If the Zen folks are right, self deprivation is an illusion anyway because there really is no individual self to deprive. I know, I probably offended some egos with that, but what is an ego anyway

In this case, self deprivation might be not only a linguistic invention, but a double illusion… no real self really to deprive of anything and what we call deprivation often is reasoned away as being the best thing for us.

Truly, when I think of the timeless examples of humans engaging in self deprivation, it always seems to involve "spiritual one-upmanship" of one kind or another.

Gotta go now, so I can go flagellate myself before bed time.

Monday, September 14, 2009

I'm glad I didn't listen much to good advice. If I listened to it I might not have made some of my most valuable mistakes.


I ran across the above quote the other day when I pulled up a list of funky quotes I catalogue. It resonated, so I'm elaborating.

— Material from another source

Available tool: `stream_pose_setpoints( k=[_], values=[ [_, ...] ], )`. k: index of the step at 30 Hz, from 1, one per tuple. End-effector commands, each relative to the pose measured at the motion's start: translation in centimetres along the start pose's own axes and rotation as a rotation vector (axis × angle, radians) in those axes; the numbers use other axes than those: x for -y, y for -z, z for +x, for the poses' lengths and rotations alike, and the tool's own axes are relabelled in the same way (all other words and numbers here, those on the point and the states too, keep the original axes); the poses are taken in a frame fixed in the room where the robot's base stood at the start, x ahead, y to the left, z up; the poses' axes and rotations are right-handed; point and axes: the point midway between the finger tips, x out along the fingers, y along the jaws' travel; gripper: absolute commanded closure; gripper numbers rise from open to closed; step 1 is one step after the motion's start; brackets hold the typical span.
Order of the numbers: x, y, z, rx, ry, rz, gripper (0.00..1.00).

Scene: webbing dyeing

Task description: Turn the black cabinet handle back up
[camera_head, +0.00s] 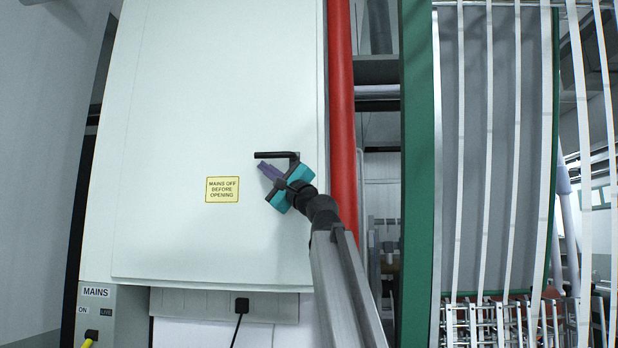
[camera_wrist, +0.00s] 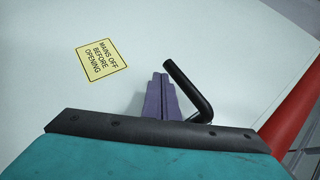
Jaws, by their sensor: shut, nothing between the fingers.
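The black cabinet handle (camera_head: 273,155) is on the right side of the white cabinet door (camera_head: 220,90). In the head view its bar lies level, pointing left from its pivot. The handle also shows in the wrist view (camera_wrist: 187,88), just right of the fingers. My gripper (camera_head: 265,168), with purple fingers and a teal body, is just below the handle's bar. In the wrist view the fingers (camera_wrist: 161,82) are together with nothing between them. I cannot tell whether they touch the handle. The gripper body hides part of the handle's pivot end in the wrist view.
A yellow "MAINS OFF BEFORE OPENING" label (camera_head: 222,190) is on the door, left of my gripper. A red vertical pipe (camera_head: 341,90) runs along the cabinet's right edge. A green post (camera_head: 417,150) and hanging white webbing strips (camera_head: 517,150) stand further right. A MAINS panel (camera_head: 96,293) is lower left.

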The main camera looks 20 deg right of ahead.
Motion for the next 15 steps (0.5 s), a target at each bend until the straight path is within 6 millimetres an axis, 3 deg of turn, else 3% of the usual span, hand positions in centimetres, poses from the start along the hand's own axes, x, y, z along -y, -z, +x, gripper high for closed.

My mom, who is no longer with us, once told me, "oh, don’t ever tell me you are going scuba diving." Of course, this was immediately after I told her I had signed up for scuba lessons with some of my buddies when we were about 15 years old. She knew it was vacant advise, but it was usually right after telling her something scary I was going to do that she offered her "good advice". Not that scuba diving was a mistake either, it was a great discovery for a trouble making rabble rouser like me.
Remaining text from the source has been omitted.